ナソン「太古の昔、アフォン・ノアの彼方に、オファロンという豊かな王国が栄えていた。しかし、その豊かさにひかれ、近隣の国が攻め入ってきた。そこである家臣が、オファロンの王に、緑の目の民に力を借りてはと持ちかけた。」「彼らは、闘蛇を意のままに操る技を持っていた。オファロン王は、その力に、国の存亡を託したのだ。戦は圧倒的なオファロン軍の勝利だった。わずか数十の闘蛇が、千騎もの騎馬隊を食い破り、瞬く間に敵の大将を討ち取ったのだという。しかし、それが悲劇の始まりだった。」「大勝利に酔いしれたのか、オファロンの王は、次々と辺りの国を侵略していった。そして、それを憂い異を唱えるものには、容赦ない罰を下した。だが、それを見かねた例の家臣と緑の目の民が反乱を起こし、王は国を追われ、わずかな友と、アフォン・ノアの険しい谷へと逃げ込んだ。」
オファロン王、闘蛇に襲われかけたところを、王獣と、金色の瞳を持つジェに助けられる。

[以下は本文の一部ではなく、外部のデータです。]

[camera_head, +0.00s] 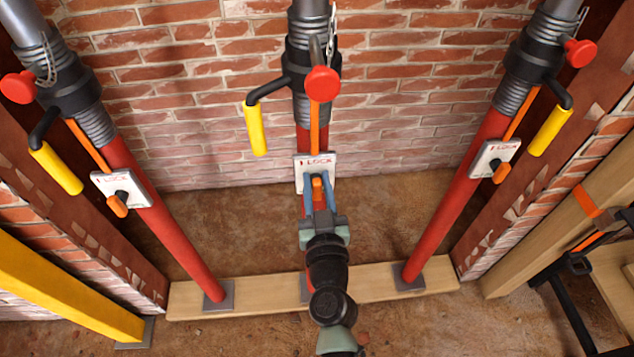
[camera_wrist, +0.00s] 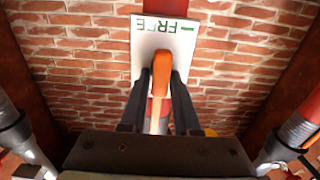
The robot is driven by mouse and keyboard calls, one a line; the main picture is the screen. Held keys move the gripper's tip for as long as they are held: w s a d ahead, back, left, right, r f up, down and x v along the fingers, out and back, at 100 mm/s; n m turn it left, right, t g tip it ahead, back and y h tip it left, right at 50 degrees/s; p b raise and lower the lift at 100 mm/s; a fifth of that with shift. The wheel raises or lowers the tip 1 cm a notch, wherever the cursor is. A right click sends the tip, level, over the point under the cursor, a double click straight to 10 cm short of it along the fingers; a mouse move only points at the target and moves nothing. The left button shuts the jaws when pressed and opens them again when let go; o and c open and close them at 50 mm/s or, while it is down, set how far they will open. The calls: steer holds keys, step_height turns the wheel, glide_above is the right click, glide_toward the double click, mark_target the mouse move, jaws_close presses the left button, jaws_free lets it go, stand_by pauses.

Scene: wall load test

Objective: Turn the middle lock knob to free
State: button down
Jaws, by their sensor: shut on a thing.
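The middle lock knob (camera_head: 317,185) is an orange lever on a white plate (camera_head: 315,161) fixed to the middle red post. In the wrist view the plate (camera_wrist: 176,48) shows the word FREE upside down in green. My gripper (camera_head: 318,181) is at the plate, its two fingers either side of the knob and shut on it. In the wrist view the orange knob (camera_wrist: 161,70) lies between the dark fingers, roughly in line with the post. The knob's hub is hidden.
Left and right red posts carry similar lock plates (camera_head: 109,183) (camera_head: 490,151) with orange knobs. A yellow-handled crank (camera_head: 256,130) and red knob (camera_head: 322,83) sit above the middle plate. A wooden sill (camera_head: 255,296) runs below. A yellow beam (camera_head: 65,291) slants at left.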

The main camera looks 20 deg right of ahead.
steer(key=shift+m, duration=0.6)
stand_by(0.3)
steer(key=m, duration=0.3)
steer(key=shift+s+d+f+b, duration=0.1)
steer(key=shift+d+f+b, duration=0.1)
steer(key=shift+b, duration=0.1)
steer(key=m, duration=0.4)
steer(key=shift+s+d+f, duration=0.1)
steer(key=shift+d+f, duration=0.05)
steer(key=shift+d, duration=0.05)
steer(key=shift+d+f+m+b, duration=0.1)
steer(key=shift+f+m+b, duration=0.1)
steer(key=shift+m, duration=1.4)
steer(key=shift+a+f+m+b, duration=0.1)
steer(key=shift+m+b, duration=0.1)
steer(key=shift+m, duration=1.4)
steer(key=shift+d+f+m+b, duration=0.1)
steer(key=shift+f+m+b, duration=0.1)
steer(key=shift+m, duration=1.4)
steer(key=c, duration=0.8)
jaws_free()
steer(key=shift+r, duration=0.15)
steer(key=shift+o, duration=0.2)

ジェたちは、生まれたときから王獣と育つので、自然と王獣たちが何を伝えたいか判るようになる。
司祭様と呼ばれているジェ。
質素な暮らしをしているジェの一族。王獣を使って森で木の実を集めたり、狩りをしている。
愛する民の心が夢で光り輝く王国としたかったというオファロン王。
富と領地と民が増え豊かさが増せばやがて自分の思いもわかってもらえると思っていたオファロン王。

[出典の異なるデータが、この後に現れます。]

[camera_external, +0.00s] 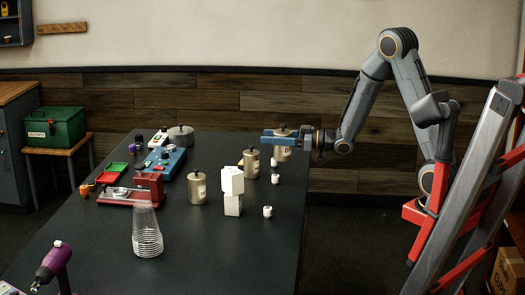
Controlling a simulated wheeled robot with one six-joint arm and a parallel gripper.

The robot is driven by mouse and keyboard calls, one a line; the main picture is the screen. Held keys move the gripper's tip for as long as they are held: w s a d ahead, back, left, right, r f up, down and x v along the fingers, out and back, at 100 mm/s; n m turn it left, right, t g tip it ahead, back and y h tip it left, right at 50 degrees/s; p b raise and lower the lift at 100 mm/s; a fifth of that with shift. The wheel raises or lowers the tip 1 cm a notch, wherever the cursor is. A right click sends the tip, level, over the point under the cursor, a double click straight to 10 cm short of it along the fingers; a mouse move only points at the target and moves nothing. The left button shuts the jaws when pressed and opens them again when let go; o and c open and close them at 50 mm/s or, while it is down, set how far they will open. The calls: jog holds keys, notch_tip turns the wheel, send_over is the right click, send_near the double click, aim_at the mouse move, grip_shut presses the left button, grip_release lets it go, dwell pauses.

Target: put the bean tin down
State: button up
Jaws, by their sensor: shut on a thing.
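My gripper (272,138), with blue fingers, is at the far right part of the dark table (220,265). It is shut around the upper part of a beige-metal bean tin (284,154) with a dark knob on its lid. The tin is upright and partly hidden by the fingers. I cannot tell whether its base touches the table. Two similar tins stand upright on the table: one (251,166) just left of the held tin, and one (197,190) nearer the middle.
White boxes (232,181) are stacked near the middle, with small white items (267,211) to their right. Clear stacked cups (147,235) stand in front. Red and blue equipment (150,187) fills the left side. A ladder (470,190) stands at right. The front right tabletop is clear.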

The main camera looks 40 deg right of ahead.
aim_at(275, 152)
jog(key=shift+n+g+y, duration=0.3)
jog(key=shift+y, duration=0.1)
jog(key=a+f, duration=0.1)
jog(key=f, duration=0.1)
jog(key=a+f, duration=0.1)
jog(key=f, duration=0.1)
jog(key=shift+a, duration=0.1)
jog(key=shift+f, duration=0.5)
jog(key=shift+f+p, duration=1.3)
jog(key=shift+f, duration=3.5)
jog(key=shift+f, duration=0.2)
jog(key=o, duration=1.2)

夢は裏切りによって踏みにじられ今の自分に残されたものは憎しみだけだというオファロン王。
オファロン王になぐさめの言葉をかけるジェ。
王獣を数多く育てて、闘蛇を食らう力を見せつけ、ジェが王座につくよう進言するオファロン王。自分の夢は民を幸せにすることだったが、今自分が望むのは自分を迎えてくれたジェたちの幸せだというオファロン王。
長老に反対されるジェ。
みんなを説得するジェ。
ナソン「彼らは10年かけて、王獣を2000頭にまで増やしていった。」
王獣を操ってオファロンに現れるジェとオファロン王たち。
オファロン王の姿を確認して、前王が復讐に来たと闘蛇軍を出すオファロン。
王獣の鳴き声で次々倒れる闘蛇たち。逃げ出すオファロン軍。
王獣たちや闘蛇たちの様子が変に。
街が火の海に。
オファロン王も闘蛇との戦いで命を落とす。
ナソン「王獣と闘蛇は血に狂い、もはや、人の手では止めることはできず、全てが滅びるまで殺戮は続いた。こうして、アフォン・ノアの彼方に栄えた世界は滅び、二度と国は興らず、呪われた地と言われるようになった。緑の目の民は、この滅亡のきっかけを作ってしまった、獣を操る技を封じ、二度と悲劇を起こさぬよう、厳しい掟を守りながら、放浪を続ける民となったのだ。」
エリン「それじゃ、王獣を操った一族は?」ナソン「あの娘が、再び故郷へ戻ることを、許さなかったそうだ。そして彼女は、アフォン・ノアを越え、この地へと舞い降りた。彼女の名前はジェ。この国、リョザ神王国の最初の真王だ。」
ナソン「ソヨンの娘よ、どうか君が育てた王獣を、二度と飛ばすことなく、他の王獣と同じよう、掟を守り育ててくれ。」「闘蛇を人の手で増やすことがないよう、繁殖期を迎えた闘蛇をあえて死なせて掟を守り、操者のわざを大罪と呼んだ、ソヨンの思いを受け継いでほしいのだ。」
ソヨンが掟を守るために牙を死なせたのか、操者のわざを使ったその時も本当に大罪だと感じていたのか、疑問に思ったエリン。
いつのまにか去っていたナソン。
リラン、回復した。
エリン、リランに空を飛ぶことを止めたりしない、掟なんかでしばったりしないと約束する。

エリンは、冷たい雪の中で、リランのぬくもりを感じながら思うのでした。
この温かい王獣が、あるべき姿で生きられる道を、なんとかして探してあげたいと。